Na realidade, Júlia tinha sempre medo de amar, não importa o que fosse, ela tinha medo disso. Suas histórias de amores errados, perdidos e ainda doídos eram relatos que ela me contava de relance, quando tinha vontade. Então, no final disso tudo, era bom saber que de alguma maneira eu era o seu remédio. Eu só deveria ter cuidado para não ficar fora da validade.

Amar também é um risco.



Comentários

  1. Você transcorre a história com um talento soberbo Arianne. Vi toda a imagem conduzida por essas palavras tão cuidadosamente construídas. Parece melodia composta a dedos finos de poesia.

    O moço que fala um pouco da moça. Retrato despretensioso que apenas tende a falar, a insinuar os detalhes no mistério que envolvem a multiplicidade da moça. Mulher de facetas variadas, de sentimentos alternados, uma hospedeira comum da transitoriedade humana, da nem tão comum maneira de ser, mas natural em ser.

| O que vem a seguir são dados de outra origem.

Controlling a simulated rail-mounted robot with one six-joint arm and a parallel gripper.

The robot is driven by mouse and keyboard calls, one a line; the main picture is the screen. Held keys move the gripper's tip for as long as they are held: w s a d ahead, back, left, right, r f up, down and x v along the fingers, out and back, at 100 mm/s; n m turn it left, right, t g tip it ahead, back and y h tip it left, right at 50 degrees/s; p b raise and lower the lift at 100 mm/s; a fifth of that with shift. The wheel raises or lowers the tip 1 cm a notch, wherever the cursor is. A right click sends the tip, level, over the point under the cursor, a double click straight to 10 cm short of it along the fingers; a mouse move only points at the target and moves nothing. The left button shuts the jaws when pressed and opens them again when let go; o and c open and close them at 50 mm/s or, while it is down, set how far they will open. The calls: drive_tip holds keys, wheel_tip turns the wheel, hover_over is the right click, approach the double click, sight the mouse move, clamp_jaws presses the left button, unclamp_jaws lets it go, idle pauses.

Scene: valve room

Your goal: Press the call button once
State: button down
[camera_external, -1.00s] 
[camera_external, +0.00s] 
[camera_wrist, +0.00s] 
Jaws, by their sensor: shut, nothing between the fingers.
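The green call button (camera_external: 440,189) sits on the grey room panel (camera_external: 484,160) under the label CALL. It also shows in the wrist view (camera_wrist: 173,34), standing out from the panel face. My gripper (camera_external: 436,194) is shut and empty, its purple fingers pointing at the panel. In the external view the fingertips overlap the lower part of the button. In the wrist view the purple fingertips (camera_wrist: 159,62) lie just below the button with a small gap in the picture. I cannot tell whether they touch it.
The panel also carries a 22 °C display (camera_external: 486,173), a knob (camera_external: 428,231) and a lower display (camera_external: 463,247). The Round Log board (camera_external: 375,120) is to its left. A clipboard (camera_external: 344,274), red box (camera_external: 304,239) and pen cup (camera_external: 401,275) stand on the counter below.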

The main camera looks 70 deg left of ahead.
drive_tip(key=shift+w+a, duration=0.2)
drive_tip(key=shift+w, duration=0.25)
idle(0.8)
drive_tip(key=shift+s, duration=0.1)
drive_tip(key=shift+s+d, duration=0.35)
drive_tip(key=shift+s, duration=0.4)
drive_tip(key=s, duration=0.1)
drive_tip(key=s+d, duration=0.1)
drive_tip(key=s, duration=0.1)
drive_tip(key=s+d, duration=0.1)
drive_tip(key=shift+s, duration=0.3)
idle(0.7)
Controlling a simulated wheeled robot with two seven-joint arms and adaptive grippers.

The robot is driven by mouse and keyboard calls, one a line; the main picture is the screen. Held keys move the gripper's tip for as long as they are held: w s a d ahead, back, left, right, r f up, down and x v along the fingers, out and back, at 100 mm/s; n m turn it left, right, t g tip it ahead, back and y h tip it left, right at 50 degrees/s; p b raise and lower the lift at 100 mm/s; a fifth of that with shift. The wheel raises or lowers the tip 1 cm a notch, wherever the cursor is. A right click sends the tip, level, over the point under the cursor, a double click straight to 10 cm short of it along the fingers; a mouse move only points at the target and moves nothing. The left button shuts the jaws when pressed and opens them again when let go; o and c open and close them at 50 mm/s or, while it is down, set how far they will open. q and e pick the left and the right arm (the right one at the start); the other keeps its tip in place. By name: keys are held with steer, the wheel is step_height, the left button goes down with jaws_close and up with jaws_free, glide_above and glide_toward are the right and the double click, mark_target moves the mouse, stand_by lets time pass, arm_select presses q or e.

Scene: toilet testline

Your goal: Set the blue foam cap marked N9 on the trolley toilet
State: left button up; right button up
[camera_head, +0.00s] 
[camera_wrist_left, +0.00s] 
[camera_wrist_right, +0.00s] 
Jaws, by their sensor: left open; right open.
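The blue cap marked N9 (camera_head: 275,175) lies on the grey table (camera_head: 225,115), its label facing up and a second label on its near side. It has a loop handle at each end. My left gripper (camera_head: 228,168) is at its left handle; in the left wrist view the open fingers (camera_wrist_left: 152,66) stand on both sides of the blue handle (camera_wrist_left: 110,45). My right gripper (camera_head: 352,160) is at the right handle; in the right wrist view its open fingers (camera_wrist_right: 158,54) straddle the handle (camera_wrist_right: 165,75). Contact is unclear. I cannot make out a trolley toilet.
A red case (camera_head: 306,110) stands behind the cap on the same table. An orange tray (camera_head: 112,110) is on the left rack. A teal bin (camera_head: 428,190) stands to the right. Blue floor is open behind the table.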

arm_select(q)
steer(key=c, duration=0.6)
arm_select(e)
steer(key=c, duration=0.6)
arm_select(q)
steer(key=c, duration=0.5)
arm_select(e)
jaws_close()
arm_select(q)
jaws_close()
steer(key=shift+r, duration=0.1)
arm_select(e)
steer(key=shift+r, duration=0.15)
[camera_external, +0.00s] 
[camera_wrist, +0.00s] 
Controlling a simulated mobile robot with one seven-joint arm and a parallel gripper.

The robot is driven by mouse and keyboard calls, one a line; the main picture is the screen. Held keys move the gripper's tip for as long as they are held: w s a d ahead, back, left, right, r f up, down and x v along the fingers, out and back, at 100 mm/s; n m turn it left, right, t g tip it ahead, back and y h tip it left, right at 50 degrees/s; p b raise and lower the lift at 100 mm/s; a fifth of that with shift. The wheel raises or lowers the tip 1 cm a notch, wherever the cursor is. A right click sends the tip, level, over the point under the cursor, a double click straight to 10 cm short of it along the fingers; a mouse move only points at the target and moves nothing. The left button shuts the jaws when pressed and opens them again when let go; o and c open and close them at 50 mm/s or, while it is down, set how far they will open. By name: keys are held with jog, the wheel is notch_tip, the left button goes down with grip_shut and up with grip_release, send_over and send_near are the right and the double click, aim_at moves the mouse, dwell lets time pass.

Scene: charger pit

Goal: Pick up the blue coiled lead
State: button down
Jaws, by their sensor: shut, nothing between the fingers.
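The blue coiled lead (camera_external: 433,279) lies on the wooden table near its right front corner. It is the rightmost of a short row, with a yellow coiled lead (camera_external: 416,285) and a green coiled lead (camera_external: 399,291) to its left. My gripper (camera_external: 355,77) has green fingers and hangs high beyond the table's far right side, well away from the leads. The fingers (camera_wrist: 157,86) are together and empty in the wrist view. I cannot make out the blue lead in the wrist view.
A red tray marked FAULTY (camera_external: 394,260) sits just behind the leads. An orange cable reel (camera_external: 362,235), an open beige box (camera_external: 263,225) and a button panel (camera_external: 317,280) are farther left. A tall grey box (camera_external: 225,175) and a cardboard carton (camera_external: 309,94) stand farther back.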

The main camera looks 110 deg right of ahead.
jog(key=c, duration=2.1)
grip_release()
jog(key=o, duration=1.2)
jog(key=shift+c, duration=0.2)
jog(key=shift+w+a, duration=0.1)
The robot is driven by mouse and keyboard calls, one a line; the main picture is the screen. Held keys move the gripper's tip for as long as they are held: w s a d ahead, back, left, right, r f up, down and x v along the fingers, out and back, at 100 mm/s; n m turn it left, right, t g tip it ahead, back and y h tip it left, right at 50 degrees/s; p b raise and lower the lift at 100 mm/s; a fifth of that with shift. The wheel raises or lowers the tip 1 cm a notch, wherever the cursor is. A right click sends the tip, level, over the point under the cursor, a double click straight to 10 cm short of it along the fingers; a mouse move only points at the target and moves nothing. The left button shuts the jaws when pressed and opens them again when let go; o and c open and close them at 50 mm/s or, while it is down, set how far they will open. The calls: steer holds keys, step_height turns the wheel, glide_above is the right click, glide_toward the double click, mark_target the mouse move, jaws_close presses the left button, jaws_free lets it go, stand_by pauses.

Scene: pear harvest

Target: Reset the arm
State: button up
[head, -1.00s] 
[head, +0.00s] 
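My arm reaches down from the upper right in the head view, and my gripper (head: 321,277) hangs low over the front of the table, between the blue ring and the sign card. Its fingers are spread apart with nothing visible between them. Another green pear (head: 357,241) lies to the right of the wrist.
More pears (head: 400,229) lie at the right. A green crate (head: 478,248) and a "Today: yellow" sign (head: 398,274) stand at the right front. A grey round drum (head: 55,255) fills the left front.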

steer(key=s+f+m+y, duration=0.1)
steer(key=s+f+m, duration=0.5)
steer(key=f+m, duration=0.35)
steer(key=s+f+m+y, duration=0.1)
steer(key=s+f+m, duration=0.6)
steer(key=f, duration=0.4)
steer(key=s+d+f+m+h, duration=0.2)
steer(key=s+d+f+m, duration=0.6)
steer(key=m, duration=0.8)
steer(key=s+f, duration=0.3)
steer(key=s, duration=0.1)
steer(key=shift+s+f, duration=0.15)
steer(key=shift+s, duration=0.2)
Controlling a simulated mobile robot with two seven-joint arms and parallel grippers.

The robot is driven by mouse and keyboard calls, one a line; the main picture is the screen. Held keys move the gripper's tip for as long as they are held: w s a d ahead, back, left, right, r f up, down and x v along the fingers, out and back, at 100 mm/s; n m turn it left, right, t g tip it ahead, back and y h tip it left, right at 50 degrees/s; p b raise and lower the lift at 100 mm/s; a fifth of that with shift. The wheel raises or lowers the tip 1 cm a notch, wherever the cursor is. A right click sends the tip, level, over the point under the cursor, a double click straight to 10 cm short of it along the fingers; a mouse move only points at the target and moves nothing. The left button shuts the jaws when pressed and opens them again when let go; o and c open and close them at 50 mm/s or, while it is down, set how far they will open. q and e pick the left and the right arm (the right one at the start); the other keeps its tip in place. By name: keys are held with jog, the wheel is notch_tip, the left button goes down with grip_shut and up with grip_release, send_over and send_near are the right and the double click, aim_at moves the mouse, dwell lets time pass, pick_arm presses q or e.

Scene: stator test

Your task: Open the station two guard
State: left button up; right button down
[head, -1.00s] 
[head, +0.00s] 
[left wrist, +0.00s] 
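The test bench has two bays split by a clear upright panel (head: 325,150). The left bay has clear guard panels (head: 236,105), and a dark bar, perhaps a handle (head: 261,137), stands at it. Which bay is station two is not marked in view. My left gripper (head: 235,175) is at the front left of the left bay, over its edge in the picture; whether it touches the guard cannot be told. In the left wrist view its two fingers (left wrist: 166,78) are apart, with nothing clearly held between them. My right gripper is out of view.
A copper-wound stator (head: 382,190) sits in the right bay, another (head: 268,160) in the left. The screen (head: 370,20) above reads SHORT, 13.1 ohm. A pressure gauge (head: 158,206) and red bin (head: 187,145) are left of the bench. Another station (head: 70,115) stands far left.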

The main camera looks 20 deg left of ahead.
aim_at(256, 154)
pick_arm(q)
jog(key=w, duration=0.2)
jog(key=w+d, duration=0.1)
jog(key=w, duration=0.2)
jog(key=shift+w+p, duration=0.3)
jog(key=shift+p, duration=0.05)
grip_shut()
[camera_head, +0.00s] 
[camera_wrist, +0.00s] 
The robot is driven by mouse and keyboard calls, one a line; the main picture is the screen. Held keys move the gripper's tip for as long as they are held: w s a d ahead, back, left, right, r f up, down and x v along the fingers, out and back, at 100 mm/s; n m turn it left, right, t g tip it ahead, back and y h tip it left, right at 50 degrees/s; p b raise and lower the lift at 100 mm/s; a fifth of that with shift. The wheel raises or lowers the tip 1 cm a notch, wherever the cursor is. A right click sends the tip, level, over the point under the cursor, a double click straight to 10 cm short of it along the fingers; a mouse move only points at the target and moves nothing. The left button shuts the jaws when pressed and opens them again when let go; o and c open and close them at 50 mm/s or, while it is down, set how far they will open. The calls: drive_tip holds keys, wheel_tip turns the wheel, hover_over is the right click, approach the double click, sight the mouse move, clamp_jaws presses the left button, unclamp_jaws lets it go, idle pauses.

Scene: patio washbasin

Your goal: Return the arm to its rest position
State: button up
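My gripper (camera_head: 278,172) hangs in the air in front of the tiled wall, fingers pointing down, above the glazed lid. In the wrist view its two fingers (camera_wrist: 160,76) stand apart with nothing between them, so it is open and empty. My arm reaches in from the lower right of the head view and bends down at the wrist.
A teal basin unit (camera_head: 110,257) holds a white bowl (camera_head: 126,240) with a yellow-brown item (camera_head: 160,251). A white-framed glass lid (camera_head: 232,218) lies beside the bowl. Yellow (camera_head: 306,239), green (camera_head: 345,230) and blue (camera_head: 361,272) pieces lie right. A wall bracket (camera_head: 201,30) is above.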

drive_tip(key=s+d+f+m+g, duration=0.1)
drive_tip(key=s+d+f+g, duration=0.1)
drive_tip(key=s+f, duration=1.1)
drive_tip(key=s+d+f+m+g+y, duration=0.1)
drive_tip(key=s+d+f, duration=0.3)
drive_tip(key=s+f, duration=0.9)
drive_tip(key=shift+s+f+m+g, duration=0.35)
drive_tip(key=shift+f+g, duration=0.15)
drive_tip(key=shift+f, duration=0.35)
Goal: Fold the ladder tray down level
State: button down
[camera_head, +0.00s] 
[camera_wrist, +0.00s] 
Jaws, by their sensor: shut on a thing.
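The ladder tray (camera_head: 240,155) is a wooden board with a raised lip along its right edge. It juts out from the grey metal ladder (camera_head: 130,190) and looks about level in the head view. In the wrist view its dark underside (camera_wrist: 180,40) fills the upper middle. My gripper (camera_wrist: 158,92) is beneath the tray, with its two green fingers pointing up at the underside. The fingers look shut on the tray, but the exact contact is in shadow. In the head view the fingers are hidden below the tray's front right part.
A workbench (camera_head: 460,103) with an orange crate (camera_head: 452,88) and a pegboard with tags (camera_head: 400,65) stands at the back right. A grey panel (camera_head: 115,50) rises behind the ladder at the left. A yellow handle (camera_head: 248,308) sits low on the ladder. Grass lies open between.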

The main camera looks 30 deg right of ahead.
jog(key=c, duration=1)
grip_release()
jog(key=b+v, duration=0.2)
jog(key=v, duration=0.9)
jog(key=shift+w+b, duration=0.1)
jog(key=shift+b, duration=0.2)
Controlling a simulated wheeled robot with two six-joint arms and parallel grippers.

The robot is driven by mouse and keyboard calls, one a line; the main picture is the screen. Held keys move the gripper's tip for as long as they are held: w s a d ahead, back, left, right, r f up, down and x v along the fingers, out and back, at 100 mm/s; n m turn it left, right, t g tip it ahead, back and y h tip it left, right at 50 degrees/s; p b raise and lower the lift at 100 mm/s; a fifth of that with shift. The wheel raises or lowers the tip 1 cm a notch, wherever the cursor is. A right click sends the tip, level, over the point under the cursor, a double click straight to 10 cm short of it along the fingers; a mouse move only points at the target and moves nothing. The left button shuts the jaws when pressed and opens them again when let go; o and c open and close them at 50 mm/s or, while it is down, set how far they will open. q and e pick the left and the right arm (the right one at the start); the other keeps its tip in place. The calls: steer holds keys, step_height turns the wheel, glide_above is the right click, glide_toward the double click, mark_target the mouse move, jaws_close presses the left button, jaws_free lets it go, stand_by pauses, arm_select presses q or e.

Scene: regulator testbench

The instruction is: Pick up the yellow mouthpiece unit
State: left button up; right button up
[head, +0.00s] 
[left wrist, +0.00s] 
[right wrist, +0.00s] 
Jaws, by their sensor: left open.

    É um texto que ama, que dedilha música e compõe rima. Deixa encantos guardados na mão. Amar é um risco. Um risco que ele aceitou. E só os que verdadeiramente amam encaram. Um remédio. Ser a cura.

    Lindo! Lindo!
    Você é mestra em contos...
    Que jeito tão suave de escrever. Apaixonante.

    Quando lançar o seu livro me avisa. Serei o primeiro a comprar.

    Beijo!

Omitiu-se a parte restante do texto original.